Currencies update & the useful bond


Few would disagree that the greenback is to be weakened significantly in the long-run but in the short-run, it is as unpredictable as a madman’s concert. A six-week stock rally of questionable sustainability; a flurry of government moves to revive the credit markets; mixed first-quarter earnings results for large U.S. banks; mounting speculation about bankruptcy for two of the big three U.S. auto makers; and policy pronouncements from international finance officials has been like a canon piece blasting from left to right and fro. Too many factors can pull or push the greenback in any direction which makes staying away the only smart choice. How does the other currencies compare?

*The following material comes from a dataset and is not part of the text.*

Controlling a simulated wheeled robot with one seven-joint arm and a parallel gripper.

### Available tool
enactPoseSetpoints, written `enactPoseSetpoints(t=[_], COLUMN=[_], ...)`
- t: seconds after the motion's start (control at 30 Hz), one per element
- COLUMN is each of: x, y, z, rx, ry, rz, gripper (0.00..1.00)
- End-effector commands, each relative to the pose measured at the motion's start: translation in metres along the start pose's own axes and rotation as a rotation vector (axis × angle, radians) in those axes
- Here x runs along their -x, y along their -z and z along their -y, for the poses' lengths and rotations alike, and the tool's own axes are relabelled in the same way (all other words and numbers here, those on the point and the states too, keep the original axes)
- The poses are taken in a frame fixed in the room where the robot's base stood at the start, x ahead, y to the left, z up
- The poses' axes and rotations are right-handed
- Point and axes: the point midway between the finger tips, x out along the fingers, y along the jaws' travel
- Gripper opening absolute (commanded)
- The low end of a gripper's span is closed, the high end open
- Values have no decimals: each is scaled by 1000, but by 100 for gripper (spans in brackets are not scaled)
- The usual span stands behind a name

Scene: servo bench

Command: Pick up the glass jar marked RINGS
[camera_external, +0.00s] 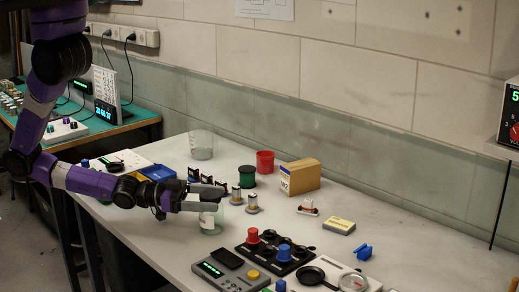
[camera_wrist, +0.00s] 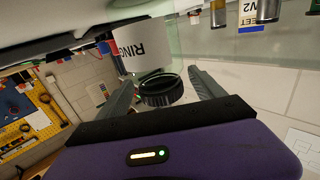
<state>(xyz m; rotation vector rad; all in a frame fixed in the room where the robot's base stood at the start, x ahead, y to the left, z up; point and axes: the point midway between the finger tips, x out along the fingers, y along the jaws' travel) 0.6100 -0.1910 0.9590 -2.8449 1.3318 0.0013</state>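The glass jar (camera_external: 211,224) stands on the grey bench, left of the black keypad panel. In the wrist view the jar (camera_wrist: 150,58) has a white label with dark letters reading "RING", upside down and cut off at the edge. Its dark round lid (camera_wrist: 162,92) is nearest my gripper. My gripper (camera_external: 219,198) reaches in level from the left at the jar's top, hiding part of it. In the wrist view my gripper's fingers (camera_wrist: 162,77) are apart, one on each side of the lid, with gaps visible on both sides.
Small metal-topped cylinders (camera_external: 252,204) stand close right of the jar. Behind are a green spool (camera_external: 247,177), a red cup (camera_external: 265,162), a cardboard box (camera_external: 302,176) and a clear beaker (camera_external: 201,145). A grey meter (camera_external: 232,273) lies in front.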

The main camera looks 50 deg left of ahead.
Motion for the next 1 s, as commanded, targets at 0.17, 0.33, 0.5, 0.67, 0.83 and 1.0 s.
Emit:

Yen will likely weaken for the rest of the year because of its weak trade numbers. The strength of its currency actually hurt Japan badly because it is an export dependent country. However if the global market goes into mass panic, we could see the Yen strengthen while its economy weakens. Yet, I doubt that will happen as most people are now more prepared for the worst than better.

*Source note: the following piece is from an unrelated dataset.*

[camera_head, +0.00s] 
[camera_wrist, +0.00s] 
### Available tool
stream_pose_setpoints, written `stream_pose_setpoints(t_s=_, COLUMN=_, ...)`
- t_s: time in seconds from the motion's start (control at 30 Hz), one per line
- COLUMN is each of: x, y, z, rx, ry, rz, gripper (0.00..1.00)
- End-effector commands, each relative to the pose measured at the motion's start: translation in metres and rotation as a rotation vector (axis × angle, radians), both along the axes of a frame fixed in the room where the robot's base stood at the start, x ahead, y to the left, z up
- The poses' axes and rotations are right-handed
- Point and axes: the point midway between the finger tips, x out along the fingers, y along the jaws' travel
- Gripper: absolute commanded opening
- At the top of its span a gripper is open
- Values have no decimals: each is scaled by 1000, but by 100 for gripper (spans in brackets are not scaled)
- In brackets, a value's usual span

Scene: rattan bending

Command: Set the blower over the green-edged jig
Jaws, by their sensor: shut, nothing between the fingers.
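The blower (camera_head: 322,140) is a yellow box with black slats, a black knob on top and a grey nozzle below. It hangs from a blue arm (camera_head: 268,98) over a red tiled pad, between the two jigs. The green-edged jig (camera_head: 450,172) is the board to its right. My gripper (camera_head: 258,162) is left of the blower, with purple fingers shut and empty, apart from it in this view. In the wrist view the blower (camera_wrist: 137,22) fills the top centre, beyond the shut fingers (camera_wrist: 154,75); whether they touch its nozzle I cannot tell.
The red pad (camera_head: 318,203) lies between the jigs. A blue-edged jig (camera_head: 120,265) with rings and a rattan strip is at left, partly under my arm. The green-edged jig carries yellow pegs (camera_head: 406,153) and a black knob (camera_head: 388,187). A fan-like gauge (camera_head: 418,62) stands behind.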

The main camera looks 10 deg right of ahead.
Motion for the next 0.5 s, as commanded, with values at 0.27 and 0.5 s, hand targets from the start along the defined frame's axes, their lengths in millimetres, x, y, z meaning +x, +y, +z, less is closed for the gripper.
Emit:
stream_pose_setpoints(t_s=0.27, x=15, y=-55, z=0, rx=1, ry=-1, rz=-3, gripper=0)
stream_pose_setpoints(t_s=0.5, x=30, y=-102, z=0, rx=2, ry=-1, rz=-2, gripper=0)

Times are difficult but will especially be so for the Euro which lags behind U.S. in feeling the effects of the full-blown recession. Even though they have been reluctant to cut interest rates, this quarter they are expected to cut to 1%. Throw in the 2 elections in Europe in 2009 for new Chancellor of Germany and European Parliament, you will likely see the Euro under even more selling pressure.

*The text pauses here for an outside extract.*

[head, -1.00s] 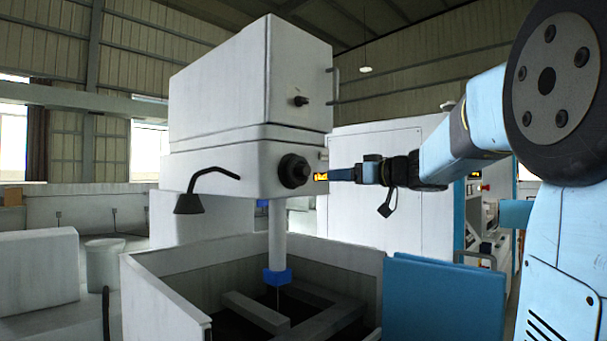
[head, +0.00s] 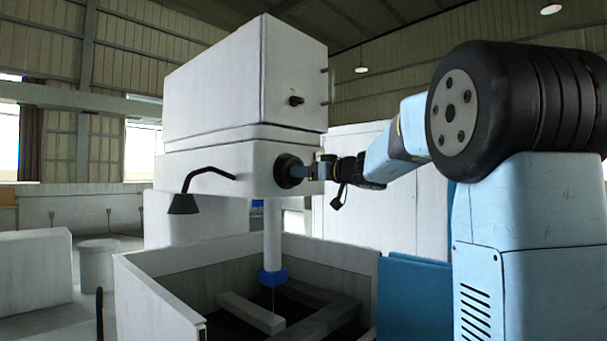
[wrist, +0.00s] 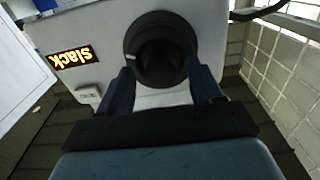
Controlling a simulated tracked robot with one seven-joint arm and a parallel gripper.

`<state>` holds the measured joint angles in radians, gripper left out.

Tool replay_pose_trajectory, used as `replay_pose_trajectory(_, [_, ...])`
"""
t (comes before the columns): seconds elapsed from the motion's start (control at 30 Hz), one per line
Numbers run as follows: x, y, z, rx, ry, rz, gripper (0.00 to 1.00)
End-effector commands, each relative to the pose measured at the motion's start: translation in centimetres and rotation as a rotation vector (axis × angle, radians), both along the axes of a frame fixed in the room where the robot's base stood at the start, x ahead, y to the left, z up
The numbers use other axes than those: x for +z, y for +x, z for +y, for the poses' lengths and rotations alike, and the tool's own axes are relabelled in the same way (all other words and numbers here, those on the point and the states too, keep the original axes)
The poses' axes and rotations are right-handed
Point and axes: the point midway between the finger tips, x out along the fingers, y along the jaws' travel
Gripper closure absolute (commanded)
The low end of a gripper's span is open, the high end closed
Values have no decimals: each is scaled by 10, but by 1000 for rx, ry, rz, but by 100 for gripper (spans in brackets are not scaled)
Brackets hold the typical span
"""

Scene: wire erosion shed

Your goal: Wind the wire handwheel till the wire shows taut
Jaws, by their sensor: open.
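The handwheel (head: 285,170) is a black round wheel on the front of the machine's white head. In the wrist view the handwheel (wrist: 148,66) has a pale mark on its left rim. My gripper (head: 303,172) is at the wheel from the right; in the wrist view its two blue fingers (wrist: 158,84) are spread apart, reaching the wheel's lower edge on either side of its dark middle. I cannot tell whether they touch it. A lit display (wrist: 73,57) beside the wheel reads "slack". The thin wire (head: 273,299) shows below the blue guide block (head: 273,277).
The white open-topped tank (head: 160,300) with grey bars (head: 250,313) inside stands below the head. A black lamp (head: 184,203) on a bent arm juts out left of the wheel. A small black knob (head: 296,101) sits above. A blue panel (head: 412,300) stands right of the tank.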

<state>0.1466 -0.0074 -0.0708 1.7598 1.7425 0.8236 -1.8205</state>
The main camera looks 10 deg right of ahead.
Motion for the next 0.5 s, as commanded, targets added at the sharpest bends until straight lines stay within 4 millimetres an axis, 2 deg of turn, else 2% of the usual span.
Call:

The Canadian Loonie’s recent surge will likely continue if oil price continues to inflate though lack of demand and alternative substitutes will eventually curb the oil price climb. However, unless oil climbs to ridiculous levels, I do not see a competitive substitute any time soon. As for the falling bond yields which makes Canadian investments less attractive, I believe they will be offset by the stabilization of the Canadian real estate and banking industry. Actually, I am feeling optimistic about the Canadian real estate because demand is unusually high recently probably indicating some unknown favorable criteria it possess. It's weird but I hope it is in a good way.

Recently I pondered why many people neglect to use bonds which are excellent and effective indicators to predict future economic activity and future levels of inflation, both of which directly affect the price of everything from stocks and real estate to household items. Some may argue that we are in a global recession now so we do not need yield charts to know that things are not looking bright. But nonetheless, it is a waste not to understand how useful a bond yield curve is. Do you know the bond yield graph reads the fed funds rate, market consensus of future economic activity and interest rates. In addition, the slope of the graph can tell you expectations of short-term interest rates. In short, you can predict the potential of the market. More information never hurts.

So this is my advice for prudent investors: if you want to play the game well, you need to learn all the rules well first and do your homework. If not, I reiterate: it is best to stay away.